Grosse grosse déception avec ce trèèès long
métrage lourd, indigeste et d’une grande vacuité. J’avais quitté Damien Chazelle
avec le superbe « La La Land » (n’ayant pas vu « First Man »),
et je le retrouve en bien piètre forme avec « Babylon »… Lui qui était
il y a quelques années un jeune prodige prometteur semble s’être brûlé les
ailes et montrer clairement ses limites dès son quatrième long métrage…
Car toute la « machinerie » Chazelle
semble révélée, avec toutes ces ficelles qu’on voyait à peine dans « La La
Land » ou « Whiplash » et qui sont par trop évidentes ici. Chazelle
paraît même faire de « Babylon » un écho de « La La Land »,
comme si c’était son envers sombre, sale et lubrique, en mode bad trip. On
retrouve un même duo de personnages masculin et féminin qui rêvent de gloire et
de succès à Los Angeles, et dont les parcours se croisent et s’éloignent
régulièrement. On retrouve aussi un portrait de Los Angeles, à la fois ville
magique et factice, peu reluisante, constituant presque un personnage à part
entière. Ou encore des motifs mélodiques communs dans la bande son de Justin
Hurwitz, avec 3 ou 4 fois ces zooms sur une trompette, répétés jusqu’à plus
soif, pour mieux tenter de dynamiser une séquence et le film… Mais tous ces
gimmicks, ces clins d’œil pas très fins, je les vois davantage comme un certain
manque d’inspiration (la BO d’Hurwitz était tout à fait oubliable et très
décevante), alors que Chazelle rame pour nous offrir quelque chose d’un minimum
intéressant.
Car il n’est pas aidé par son scénario, qui prend
l’eau de partout. Certes les 3 heures du long métrage passent plutôt bien, le
fait que ce soit relativement décousu n’est pas un problème, ça évite qu’il
soit trop prévisible. Pour autant, avec sa trajectoire d’ascension puis de
chute typiquement scorsesienne (Chazelle signe là son « Loup de Wall Street »),
on est clairement dans quelque chose d’attendu, pour tout dire de déjà-vu et
même complètement téléphoné. La bande annonce l’annonçait d’ailleurs, et sur ce
plan, comme sur beaucoup d’autres, Chazelle ne nous surprend absolument pas.
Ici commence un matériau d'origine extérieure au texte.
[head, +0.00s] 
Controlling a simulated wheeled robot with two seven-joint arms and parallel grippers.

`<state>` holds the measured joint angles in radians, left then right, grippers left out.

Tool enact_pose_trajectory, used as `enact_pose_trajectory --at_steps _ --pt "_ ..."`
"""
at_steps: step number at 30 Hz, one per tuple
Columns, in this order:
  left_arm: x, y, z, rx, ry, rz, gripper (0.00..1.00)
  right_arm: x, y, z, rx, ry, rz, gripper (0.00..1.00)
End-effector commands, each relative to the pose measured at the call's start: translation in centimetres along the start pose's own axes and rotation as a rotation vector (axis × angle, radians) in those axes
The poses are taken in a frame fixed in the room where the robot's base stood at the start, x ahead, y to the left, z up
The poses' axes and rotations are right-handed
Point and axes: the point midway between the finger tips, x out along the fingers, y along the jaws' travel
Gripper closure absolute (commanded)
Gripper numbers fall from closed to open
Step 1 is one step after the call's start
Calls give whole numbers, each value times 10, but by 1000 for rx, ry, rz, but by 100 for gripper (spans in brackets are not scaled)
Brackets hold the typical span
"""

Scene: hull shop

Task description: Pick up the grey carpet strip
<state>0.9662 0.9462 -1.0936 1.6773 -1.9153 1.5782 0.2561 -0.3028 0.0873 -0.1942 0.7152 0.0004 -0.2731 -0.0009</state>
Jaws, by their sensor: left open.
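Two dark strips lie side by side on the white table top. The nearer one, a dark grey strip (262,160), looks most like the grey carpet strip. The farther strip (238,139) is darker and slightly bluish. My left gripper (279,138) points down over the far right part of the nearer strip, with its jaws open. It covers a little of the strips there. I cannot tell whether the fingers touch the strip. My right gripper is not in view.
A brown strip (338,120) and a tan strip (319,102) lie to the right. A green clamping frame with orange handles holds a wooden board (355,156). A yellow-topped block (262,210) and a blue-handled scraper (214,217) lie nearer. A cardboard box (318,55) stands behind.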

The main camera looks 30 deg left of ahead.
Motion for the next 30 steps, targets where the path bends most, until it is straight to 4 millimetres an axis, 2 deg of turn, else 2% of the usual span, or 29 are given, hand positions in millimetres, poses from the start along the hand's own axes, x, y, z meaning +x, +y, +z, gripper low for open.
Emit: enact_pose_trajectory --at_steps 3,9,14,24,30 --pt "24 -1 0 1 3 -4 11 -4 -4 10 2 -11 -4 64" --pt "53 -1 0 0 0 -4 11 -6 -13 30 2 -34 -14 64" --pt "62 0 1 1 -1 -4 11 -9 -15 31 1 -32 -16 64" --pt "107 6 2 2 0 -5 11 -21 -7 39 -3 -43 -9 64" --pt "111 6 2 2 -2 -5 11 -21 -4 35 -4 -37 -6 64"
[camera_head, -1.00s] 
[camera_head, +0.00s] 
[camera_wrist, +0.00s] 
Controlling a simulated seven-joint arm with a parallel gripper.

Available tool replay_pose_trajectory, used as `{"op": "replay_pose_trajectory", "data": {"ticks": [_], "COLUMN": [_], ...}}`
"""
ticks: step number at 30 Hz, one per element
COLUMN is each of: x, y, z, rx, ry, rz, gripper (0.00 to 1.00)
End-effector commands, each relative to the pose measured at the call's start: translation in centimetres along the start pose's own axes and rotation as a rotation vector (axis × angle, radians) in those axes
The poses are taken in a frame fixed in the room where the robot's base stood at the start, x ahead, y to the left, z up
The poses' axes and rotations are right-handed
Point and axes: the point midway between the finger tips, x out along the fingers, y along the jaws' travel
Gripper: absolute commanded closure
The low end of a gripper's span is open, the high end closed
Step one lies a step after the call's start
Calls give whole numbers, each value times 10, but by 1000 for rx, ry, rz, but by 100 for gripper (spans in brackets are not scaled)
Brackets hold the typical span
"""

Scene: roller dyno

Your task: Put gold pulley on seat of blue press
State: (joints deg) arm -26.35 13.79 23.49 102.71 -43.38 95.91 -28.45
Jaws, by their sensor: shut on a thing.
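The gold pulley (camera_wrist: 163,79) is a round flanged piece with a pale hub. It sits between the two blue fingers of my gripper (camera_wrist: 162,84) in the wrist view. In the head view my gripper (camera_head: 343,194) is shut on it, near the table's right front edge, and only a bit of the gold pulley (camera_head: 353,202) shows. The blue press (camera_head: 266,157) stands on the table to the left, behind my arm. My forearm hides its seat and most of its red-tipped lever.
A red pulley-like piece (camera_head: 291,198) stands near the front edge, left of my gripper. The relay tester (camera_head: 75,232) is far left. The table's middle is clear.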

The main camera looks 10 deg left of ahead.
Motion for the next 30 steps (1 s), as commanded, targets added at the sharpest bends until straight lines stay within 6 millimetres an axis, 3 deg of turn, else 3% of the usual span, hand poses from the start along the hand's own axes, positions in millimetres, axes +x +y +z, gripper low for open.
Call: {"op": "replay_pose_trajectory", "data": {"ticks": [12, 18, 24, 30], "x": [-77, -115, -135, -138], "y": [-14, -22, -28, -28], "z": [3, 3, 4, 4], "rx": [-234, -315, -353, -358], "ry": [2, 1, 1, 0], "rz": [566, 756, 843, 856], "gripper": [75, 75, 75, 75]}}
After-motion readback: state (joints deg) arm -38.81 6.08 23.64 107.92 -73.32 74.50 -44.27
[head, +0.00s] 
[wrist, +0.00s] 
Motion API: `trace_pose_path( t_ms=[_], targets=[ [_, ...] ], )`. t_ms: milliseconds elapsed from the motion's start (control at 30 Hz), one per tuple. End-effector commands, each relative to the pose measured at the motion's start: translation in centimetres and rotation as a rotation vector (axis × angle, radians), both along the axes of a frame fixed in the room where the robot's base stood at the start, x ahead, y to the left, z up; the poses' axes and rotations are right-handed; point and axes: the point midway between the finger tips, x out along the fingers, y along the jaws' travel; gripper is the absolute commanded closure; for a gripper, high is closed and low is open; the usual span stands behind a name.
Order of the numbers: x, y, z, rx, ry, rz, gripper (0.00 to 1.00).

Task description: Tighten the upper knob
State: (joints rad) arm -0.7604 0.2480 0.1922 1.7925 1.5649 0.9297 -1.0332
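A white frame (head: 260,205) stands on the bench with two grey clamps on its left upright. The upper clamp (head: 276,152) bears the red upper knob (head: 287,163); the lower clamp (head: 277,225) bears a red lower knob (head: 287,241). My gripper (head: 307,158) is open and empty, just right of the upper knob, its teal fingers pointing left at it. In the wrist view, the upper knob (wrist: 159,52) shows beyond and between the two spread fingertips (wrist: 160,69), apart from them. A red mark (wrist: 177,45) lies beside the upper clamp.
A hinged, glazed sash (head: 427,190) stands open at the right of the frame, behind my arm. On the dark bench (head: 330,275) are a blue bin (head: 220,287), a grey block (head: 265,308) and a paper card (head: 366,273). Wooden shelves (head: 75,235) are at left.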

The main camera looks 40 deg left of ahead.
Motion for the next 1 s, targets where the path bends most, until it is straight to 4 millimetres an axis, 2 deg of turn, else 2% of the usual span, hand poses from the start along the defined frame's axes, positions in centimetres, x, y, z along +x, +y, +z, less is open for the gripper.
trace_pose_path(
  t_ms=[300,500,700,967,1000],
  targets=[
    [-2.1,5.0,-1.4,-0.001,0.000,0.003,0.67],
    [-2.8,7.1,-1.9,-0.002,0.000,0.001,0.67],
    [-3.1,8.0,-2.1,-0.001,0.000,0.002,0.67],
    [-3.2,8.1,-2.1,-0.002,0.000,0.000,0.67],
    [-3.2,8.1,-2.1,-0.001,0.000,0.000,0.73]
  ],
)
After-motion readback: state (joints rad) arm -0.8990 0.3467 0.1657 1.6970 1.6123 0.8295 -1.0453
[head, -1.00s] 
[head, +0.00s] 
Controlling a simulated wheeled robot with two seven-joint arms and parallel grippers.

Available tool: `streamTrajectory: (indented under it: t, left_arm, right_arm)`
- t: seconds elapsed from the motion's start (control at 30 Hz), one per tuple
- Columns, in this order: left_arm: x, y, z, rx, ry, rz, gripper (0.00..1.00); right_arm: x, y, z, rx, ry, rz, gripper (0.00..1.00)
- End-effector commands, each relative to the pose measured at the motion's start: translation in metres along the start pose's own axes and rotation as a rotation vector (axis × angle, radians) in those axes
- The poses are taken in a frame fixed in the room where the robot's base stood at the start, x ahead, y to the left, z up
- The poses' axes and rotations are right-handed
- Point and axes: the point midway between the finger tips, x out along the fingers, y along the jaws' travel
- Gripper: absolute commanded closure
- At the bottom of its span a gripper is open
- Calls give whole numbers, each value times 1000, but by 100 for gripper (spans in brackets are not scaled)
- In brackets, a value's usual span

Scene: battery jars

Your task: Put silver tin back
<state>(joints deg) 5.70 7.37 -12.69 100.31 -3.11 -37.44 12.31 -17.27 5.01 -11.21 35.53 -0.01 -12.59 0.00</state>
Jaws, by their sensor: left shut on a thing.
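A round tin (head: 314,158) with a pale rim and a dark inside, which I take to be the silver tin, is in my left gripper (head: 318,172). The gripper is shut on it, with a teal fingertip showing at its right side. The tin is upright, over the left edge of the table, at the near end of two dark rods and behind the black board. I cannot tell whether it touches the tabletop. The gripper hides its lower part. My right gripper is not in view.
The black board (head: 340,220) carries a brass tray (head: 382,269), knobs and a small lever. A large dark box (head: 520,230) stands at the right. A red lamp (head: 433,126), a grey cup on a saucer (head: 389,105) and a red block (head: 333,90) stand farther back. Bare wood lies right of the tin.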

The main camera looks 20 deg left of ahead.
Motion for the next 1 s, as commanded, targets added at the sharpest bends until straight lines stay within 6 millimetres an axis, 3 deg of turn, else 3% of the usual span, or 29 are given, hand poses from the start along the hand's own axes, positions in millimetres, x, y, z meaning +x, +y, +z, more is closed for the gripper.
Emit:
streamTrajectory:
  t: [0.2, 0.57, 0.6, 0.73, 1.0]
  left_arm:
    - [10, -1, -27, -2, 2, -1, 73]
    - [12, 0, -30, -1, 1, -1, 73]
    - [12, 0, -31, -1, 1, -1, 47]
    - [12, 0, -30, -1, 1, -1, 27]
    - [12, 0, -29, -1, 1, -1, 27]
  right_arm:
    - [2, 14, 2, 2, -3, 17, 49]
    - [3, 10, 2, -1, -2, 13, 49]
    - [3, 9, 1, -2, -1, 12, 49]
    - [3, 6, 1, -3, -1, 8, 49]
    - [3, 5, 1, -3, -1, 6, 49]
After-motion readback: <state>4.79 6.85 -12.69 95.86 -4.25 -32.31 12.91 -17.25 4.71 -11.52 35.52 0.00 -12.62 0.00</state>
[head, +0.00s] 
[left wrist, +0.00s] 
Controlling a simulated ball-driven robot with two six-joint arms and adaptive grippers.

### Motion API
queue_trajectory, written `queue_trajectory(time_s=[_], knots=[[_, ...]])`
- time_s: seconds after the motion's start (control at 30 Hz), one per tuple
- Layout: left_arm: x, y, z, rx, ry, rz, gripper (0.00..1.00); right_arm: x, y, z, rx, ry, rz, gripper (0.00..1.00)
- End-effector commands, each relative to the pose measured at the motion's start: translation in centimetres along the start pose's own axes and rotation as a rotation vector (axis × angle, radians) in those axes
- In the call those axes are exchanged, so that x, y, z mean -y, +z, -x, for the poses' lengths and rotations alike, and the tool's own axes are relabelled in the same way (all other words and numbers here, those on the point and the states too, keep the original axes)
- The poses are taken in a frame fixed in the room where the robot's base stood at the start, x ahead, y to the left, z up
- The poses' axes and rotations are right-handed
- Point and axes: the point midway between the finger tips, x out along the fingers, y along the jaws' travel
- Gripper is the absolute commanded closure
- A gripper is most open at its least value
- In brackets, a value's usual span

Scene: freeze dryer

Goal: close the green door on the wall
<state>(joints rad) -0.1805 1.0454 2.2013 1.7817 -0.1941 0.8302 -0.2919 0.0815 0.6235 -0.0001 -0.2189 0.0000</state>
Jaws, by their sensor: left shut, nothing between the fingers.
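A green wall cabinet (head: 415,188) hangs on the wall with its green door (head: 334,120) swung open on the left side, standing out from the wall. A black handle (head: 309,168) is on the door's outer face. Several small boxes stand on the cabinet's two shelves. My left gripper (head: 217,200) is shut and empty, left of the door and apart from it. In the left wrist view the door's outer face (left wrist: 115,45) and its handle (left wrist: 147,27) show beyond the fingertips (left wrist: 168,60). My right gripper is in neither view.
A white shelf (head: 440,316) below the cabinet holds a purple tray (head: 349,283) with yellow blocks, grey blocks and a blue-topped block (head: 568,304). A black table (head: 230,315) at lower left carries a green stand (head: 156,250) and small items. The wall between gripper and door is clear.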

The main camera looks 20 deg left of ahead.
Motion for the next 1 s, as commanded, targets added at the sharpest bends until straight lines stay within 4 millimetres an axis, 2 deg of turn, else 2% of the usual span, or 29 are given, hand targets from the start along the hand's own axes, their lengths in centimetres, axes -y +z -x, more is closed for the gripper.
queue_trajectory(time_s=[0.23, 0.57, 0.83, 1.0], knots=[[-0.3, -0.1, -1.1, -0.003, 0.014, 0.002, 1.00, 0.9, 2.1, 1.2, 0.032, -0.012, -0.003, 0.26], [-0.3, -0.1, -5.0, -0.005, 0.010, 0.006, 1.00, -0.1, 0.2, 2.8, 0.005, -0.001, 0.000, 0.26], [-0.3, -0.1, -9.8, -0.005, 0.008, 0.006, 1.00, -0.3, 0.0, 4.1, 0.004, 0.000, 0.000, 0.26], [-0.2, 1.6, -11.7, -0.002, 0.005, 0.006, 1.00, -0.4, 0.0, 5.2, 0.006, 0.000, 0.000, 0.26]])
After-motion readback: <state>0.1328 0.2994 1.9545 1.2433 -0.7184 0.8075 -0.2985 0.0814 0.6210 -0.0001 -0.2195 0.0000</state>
Le thème central de ce film, c’est le passage du
cinéma muet au parlant, avec la nostalgie de cet art à la fois industriel et artisanal,
exubérant et fou, qui a cédé la place à un cinéma lisse et puritain, vidé de sa
substance. En filigrane, Chazelle semble parler aussi de la situation d’aujourd’hui,
avec la fin du cinéma à grand spectacle et ambitieux, alors que les films ultra
formatés Disney/Marvel règnent sans partage sur le box-office mondial et que
les plateformes du type de Netflix et Disney+ ont donné le coup de grâce au
septième art.
Le problème est que Chazelle le fait très maladroitement.
Son film est une accumulation de scènes délirantes et vulgaires (du genre
pipi-caca), certes souvent drôles voire très drôles, mais qui donnent du cinéma
muet une image de fête foraine stupide et sans fin (à l’image de la séquence
introductive du film), ou d’un art grotesque et très bas de gamme (comme ces
films avec l’aguicheuse Nellie LaRoy, jouée par Margot Robbie). Par conséquent,
on a du mal à comprendre ce qui peut être sauvé et pourquoi ce cinéma-là a tant
de valeur… Certes, Chazelle se la joue « politiquement incorrect »,
il ne voulait pas livrer un monument froid et glacé à la gloire du septième art,
et en un sens heureusement. Mais à force de tout le temps jouer la dérision et
le graveleux, impossible de se sentir touché ou ému par les acteurs, même dans
les « séquences émotions » pourtant bien surlignées par la mise en
scène balourde de Chazelle…
Le problème vient peut-être aussi des acteurs…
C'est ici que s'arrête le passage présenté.